Xcel Energy is asking Minnesota regulators for permission to increase electricity rates by more than 20% during the next three years — a change that would eventually add an average of about $18.50 a month to electricity bills.
The utility company submitted a 319-page application to the Minnesota Public Utilities Commission (PUC) Monday, detailing its proposal. In the filing, which can be found here, Xcel wrote the rate hikes "reflect the cost of providing service to our customers, including an appropriate return on common equity."
Xcel's plan would see residential customers' rates go up:
- 12.2% in 2022
- 4.8% in 2023
- 4.2% in 2024
Once all is said and done, Minnesota Xcel customers would see an average of $18.56 added on to their monthly electric bill (coming out to about $222.67 a year).
Xcel Energy makes a few arguments for this rate increase.
One, it will help the company continue to build out its renewable energy offerings.
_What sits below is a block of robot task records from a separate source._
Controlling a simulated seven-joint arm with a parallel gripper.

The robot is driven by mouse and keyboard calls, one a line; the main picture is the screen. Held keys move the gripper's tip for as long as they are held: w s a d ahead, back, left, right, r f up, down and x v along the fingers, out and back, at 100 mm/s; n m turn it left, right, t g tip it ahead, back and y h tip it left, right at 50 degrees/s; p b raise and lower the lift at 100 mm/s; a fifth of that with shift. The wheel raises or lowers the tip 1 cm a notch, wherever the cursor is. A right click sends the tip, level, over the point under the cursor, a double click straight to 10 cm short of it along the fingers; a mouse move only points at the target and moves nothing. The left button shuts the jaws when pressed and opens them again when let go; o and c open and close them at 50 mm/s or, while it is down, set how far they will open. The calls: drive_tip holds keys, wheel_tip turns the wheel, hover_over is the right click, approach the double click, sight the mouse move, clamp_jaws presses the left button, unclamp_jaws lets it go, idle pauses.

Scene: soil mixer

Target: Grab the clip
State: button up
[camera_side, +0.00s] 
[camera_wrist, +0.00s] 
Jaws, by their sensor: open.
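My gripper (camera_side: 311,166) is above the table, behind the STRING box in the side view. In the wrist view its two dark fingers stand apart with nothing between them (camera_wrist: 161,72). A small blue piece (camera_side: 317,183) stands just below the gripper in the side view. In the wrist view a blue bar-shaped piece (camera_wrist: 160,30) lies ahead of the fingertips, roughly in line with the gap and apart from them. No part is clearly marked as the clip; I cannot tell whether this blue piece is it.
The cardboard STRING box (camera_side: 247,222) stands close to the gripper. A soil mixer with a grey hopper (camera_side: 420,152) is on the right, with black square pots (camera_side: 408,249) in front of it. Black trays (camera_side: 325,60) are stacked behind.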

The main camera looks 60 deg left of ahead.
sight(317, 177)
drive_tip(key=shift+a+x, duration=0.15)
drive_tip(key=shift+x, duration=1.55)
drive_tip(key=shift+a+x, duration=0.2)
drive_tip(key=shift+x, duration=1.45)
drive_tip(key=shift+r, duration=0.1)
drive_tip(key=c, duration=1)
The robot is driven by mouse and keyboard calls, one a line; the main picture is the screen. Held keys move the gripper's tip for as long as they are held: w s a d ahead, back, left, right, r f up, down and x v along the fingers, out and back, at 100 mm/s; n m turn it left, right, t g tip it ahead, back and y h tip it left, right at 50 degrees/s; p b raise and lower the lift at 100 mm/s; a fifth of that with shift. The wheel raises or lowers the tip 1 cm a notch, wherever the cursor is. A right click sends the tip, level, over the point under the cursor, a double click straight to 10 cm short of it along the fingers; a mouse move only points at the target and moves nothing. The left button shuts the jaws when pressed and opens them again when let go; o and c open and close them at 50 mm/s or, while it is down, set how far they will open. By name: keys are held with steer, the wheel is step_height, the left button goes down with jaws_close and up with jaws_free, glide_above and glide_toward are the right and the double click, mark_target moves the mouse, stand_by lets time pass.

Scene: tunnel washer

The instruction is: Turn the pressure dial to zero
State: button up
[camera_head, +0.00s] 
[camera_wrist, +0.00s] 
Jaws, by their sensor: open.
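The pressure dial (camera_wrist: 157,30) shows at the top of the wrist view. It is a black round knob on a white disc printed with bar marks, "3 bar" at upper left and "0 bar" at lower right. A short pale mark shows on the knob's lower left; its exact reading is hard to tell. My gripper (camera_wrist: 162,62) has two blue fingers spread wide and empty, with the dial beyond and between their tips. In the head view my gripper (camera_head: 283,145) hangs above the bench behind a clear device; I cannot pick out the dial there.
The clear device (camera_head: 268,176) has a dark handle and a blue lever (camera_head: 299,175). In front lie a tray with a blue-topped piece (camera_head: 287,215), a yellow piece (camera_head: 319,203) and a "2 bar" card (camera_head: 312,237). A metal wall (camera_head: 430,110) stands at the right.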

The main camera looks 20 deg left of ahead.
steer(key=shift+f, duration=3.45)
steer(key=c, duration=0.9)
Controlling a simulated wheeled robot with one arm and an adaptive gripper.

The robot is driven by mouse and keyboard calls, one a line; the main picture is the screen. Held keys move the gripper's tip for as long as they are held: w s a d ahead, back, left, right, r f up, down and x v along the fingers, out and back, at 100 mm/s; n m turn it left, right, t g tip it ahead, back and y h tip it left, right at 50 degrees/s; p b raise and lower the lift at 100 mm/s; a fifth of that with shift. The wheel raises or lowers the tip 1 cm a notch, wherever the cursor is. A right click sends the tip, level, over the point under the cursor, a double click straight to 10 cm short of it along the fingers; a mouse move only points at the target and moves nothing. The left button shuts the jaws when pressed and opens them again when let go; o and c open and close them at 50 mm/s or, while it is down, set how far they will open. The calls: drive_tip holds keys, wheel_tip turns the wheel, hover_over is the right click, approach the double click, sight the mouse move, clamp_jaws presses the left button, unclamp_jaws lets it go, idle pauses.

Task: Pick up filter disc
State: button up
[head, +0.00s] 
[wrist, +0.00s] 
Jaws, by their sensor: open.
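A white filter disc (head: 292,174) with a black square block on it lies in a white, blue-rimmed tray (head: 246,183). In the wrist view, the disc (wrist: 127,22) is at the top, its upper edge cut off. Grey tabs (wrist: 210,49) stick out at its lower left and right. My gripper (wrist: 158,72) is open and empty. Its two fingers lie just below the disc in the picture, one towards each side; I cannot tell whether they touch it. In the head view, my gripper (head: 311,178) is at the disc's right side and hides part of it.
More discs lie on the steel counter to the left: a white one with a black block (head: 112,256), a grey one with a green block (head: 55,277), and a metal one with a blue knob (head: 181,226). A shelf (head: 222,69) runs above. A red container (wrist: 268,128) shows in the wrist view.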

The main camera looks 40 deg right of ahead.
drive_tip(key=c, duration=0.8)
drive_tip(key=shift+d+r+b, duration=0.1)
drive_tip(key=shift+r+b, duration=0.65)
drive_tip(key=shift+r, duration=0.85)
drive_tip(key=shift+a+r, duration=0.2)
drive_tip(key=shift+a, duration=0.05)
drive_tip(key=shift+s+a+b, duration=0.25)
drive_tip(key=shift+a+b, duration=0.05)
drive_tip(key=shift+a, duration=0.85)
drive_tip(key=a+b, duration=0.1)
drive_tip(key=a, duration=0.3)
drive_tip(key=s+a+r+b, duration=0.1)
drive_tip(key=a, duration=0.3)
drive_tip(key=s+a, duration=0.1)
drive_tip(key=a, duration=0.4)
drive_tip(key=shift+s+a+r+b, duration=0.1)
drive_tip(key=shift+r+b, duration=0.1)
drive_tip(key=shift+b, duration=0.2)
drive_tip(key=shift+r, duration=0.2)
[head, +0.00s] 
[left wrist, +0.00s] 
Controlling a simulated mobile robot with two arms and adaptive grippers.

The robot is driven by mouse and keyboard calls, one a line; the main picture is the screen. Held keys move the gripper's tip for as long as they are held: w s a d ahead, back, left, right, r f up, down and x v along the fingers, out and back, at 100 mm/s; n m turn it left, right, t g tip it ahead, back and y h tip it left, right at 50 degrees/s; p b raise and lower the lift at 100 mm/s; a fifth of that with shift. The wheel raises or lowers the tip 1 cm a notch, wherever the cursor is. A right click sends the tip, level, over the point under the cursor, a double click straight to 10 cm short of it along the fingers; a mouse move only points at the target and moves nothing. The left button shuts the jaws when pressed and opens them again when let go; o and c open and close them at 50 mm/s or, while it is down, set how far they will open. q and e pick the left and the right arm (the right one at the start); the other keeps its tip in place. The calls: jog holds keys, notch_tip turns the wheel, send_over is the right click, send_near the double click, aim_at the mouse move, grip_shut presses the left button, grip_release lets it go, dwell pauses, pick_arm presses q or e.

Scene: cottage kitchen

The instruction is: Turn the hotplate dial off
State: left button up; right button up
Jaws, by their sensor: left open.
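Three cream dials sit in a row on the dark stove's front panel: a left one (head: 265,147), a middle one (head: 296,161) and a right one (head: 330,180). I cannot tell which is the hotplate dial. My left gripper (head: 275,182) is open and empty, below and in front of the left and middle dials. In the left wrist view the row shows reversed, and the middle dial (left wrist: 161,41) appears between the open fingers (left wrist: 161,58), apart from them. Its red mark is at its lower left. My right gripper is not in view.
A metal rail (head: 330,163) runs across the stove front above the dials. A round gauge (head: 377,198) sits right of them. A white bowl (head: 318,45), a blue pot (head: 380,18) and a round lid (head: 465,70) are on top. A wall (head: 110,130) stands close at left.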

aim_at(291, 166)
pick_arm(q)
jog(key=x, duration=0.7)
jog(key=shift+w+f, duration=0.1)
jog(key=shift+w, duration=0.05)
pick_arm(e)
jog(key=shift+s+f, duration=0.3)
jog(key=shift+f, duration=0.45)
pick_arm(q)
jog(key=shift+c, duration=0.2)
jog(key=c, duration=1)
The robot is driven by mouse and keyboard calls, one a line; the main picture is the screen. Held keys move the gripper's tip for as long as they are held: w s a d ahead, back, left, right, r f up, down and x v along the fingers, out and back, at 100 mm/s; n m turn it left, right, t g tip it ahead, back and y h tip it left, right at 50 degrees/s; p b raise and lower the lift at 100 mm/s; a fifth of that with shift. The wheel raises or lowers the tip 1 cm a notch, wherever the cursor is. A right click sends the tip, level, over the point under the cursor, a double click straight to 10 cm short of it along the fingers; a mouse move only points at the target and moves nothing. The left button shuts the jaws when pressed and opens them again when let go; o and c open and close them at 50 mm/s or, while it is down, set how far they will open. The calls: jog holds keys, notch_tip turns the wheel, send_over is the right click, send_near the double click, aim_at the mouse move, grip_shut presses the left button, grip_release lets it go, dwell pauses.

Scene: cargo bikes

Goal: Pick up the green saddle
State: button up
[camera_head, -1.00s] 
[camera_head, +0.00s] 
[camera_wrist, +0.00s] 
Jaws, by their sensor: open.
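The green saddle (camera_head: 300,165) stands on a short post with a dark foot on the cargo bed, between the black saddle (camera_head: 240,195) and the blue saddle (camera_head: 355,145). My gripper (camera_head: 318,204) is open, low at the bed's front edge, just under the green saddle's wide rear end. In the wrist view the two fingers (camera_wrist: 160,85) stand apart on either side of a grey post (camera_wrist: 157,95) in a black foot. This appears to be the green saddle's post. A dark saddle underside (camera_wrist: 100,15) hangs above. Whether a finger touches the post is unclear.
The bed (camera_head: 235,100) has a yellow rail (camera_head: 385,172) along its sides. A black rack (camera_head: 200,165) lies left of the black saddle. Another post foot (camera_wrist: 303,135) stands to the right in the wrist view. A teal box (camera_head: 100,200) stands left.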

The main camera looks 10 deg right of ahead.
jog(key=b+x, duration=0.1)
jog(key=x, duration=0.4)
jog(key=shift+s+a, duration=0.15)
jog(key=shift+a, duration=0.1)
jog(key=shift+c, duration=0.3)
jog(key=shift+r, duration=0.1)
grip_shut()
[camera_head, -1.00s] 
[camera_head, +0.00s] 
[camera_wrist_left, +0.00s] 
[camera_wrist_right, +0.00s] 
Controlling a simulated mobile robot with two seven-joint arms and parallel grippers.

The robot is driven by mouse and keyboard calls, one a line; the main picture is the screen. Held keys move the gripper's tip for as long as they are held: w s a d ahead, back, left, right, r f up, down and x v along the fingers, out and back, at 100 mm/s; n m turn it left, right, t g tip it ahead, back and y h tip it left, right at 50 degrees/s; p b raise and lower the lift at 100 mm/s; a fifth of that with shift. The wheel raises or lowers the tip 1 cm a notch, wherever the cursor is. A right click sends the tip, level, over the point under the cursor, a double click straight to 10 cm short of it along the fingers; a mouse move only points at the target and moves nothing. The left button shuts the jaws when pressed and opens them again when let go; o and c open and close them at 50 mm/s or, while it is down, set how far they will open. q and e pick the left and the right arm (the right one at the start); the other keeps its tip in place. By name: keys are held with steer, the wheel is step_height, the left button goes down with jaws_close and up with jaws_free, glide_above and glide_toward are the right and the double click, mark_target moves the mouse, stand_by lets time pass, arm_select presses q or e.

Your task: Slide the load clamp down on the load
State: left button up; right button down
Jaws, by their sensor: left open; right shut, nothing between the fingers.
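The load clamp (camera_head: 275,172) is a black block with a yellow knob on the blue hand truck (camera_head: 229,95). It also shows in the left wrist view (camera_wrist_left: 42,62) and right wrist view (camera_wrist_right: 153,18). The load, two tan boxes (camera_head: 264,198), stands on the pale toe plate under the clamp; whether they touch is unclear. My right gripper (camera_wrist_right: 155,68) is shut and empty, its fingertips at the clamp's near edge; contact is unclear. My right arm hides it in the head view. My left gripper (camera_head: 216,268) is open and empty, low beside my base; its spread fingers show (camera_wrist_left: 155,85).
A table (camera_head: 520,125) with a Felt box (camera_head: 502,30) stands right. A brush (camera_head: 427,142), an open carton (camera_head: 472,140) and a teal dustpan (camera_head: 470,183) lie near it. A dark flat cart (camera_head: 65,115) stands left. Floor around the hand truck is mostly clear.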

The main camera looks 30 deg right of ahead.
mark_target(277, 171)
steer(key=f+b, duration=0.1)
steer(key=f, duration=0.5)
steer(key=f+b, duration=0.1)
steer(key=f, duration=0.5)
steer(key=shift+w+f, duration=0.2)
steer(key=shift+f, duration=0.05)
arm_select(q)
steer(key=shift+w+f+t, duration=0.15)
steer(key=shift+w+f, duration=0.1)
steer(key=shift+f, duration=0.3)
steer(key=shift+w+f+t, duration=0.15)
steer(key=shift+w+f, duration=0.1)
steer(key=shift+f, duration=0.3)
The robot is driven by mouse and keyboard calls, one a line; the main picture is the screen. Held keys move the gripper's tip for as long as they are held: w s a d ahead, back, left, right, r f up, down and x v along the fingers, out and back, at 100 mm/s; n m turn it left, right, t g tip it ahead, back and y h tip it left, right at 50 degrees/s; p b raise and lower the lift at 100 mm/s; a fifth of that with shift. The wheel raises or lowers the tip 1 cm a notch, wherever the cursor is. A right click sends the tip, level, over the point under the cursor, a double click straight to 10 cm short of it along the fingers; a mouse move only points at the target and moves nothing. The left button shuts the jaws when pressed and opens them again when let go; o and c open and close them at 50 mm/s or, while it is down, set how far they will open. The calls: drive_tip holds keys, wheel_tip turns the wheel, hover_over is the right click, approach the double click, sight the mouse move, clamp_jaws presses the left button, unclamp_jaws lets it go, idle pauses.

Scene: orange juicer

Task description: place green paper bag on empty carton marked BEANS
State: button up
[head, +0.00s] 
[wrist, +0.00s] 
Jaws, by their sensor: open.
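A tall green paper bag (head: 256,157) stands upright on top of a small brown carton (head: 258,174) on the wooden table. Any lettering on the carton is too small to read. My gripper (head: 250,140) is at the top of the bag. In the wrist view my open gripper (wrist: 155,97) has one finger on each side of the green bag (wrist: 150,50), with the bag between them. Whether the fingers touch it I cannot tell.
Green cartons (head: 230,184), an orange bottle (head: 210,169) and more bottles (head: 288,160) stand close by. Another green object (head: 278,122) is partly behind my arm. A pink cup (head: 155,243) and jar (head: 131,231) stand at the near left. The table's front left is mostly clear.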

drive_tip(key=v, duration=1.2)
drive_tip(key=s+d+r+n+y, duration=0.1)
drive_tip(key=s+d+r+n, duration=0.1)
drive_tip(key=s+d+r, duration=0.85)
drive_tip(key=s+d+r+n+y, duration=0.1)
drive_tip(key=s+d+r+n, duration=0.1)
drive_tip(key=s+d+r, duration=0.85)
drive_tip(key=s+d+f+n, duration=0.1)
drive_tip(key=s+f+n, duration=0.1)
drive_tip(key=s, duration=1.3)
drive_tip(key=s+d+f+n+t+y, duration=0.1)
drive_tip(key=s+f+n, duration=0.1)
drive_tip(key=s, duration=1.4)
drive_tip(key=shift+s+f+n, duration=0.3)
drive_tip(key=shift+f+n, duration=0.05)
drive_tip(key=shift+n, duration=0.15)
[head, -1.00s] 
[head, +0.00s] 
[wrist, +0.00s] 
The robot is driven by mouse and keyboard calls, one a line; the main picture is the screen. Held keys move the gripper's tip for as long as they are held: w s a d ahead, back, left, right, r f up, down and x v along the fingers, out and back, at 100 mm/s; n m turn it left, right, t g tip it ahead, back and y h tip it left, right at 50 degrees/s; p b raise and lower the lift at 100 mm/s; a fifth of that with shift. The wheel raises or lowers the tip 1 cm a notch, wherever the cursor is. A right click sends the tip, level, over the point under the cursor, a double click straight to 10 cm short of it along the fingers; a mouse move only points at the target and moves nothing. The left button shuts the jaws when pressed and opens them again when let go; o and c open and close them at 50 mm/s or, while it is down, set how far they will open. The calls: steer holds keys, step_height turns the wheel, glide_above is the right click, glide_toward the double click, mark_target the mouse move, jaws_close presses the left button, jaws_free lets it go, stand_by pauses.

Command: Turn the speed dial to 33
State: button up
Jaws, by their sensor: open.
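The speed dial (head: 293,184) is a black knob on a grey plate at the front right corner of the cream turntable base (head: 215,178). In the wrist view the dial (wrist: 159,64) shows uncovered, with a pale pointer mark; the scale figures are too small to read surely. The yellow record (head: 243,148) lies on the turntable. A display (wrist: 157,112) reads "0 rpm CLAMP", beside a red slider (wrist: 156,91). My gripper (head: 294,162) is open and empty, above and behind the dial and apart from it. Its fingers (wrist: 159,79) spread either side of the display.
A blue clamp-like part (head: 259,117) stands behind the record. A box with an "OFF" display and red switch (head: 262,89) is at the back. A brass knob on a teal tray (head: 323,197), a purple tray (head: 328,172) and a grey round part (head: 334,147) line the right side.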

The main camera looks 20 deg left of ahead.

Two, the company will be able to create an "advanced distribution grid" to better serve customers. And three, Xcel will better be able to electrify services that currently rely on polluting fossil fuels (a shift called "beneficial electrification").
"These projects are key to meeting our customers’ needs today and in the future, as we build toward our vision of providing 100% carbon-free electricity to customers by 2050," a spokesperson for Xcel Energy told Bring Me The News.
In addition, the spokesperson said residential Xcel customers are already paying below the national average on their electric bills.
But Xcel Energy's request comes at a precarious time for many Minnesotans.
Americans began falling behind on electric and gas bills by staggering amounts last year, the National Energy Assistance Directors’ Association found. Financial problems have persisted for many — a recent NPR poll found 38% of American households reported they were seriously struggling to pay things such as rent, utility bills and grocery costs.
This winter could prove to be harsh, with experts warning natural gas bills during the cold months to come could jump as much as 30%, with natural gas providers set to pass on much of the costs incurred during last winter's polar vortex-induced natural gas demand spike in Texas and the South onto customers.
Xcel hasn't shown signs of struggling financially. Quarterly shareholders dividends this year were at more than 45 cents per share, and the company's net income has grown in each of the past three years, going from $1.261 billion in 2018 to 1.467 billion in 2020, according to macrotrends.
Minnesota's PUC will decide whether to grant Xcel's proposed rate increases, but the process could take months. Xcel has proposed an interim increase, in the meantime, which would see customers paying a bit less than what is laid out in the company's requested plan.
Xcel Energy has pledged to go 100% carbon-free by 2050. The company earlier this year said it will not build a large natural gas plant in Becker, Minnesota, as planned, and would instead operate four small natural gas facilities.